I’ve started with the details from part one because they were probably the hardest to memorise. But I still insist that as photographers, our understanding of cameras should always be secondary to our understanding of images. In regards to this particular workshop we looked at how the camera is really a very poor substitute for the eye, and so the best practice is in viewing your camera sensor, not as a means to recreate what your eye sees, but as an end in itself.
How To Become a Better Photographer
Once you go on from here and perhaps explore the rest of the blog, you’ll find it’s dense and nerdy, and not always strictly about imagery. Where I do draw the line is talking about lenses. There are so, so many blogs about which lenses you should buy and why, and I try to take great strides to avoid this in my blog. Cameras and lenses are means to an end and the best they can hope for is to make our strive for great images more convenient.
When you start out taking photos, your understanding of cameras and lenses, and what there is to buy, usually progresses alongside your progression as a photographer. You find out about fast lenses around the same time as you come to understand aperture. As you come to understand ISO you begin to want a camera which can be pushed further in this regard. But this way of thinking will trap you eventually, and there comes a point where every photographer has to accept that it is no longer their camera which is making their images look good.
-The primary concern for all photographers should be putting something interesting in front of your camera.
-When you break down the scene in front of you in terms of light (where is the light coming from? Are there any spots of hard light or shadow? How intense is the light?) You can get a pretty good idea of what your camera will see.

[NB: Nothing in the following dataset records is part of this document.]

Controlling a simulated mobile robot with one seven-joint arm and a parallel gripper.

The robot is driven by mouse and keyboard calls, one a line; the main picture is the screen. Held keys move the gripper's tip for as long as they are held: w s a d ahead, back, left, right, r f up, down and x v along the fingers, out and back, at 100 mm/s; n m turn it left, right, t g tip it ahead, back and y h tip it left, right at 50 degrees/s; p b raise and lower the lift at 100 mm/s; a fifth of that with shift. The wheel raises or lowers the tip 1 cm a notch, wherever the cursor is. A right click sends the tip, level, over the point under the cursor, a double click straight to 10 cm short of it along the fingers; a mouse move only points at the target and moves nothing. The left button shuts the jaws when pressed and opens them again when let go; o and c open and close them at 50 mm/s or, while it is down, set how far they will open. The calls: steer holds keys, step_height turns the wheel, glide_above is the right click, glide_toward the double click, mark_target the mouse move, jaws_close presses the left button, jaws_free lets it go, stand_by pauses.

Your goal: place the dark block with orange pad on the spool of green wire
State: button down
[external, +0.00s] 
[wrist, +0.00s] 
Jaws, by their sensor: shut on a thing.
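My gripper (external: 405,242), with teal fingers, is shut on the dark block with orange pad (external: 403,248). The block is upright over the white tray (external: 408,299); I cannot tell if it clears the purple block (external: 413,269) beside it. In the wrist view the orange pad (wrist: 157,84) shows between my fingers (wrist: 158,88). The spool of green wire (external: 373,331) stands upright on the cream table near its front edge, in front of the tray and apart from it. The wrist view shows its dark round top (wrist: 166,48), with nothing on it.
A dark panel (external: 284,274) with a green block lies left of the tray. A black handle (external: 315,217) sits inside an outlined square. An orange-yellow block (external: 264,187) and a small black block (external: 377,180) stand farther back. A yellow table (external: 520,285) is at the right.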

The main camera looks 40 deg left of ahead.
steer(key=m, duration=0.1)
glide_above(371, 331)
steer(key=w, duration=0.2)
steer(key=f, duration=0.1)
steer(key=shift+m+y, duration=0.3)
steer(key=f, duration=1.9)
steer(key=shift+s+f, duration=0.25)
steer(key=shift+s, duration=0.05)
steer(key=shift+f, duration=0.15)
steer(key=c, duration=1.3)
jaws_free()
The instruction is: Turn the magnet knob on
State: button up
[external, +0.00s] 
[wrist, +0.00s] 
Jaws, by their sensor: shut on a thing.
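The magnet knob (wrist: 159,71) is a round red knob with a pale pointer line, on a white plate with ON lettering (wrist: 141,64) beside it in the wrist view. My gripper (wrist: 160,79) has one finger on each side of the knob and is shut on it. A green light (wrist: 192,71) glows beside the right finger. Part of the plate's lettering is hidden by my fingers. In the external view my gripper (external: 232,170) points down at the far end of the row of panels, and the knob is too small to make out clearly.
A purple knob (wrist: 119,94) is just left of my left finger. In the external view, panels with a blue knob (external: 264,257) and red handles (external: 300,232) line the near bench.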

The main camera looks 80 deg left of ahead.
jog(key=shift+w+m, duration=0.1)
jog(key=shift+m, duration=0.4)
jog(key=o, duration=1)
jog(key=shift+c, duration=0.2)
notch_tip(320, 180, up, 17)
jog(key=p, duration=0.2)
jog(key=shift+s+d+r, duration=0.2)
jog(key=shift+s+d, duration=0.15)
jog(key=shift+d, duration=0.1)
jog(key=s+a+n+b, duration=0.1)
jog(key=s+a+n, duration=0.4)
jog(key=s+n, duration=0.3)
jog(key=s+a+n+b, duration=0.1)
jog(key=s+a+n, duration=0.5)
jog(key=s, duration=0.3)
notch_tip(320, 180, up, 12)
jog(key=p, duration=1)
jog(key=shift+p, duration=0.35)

-Move. Tied to the habit of zooming instead of moving, is staying in one spot and waiting for things to happen around you. One of the most important things you can be doing as a photographer is moving, moving yourself in relation to the subject, the subject in relation to the background, subject in relation to light, light in relation to subject and background.
If you’re just starting out, Digital Photography School is a seemingly endless resource with a lot of good beginner information.
The blog I used to refer to constantly has now changed considerably in style, but the Photojojo blog is still full of fun and quirky ideas for cool photographs, with a good dose of incidental photographic knowledge on the way.
David Hobby’s Lighting 101 is essential reading as soon as your photography progresses into artificial lighting.
Stanford’s CS 178 photography course is essentially the backbone of this blog.
Finally, look at photographers on flickr, 500px, and wherever you can find people. Admire their photographs, reverse engineer them, and when you’re feeling up to it, talk to them.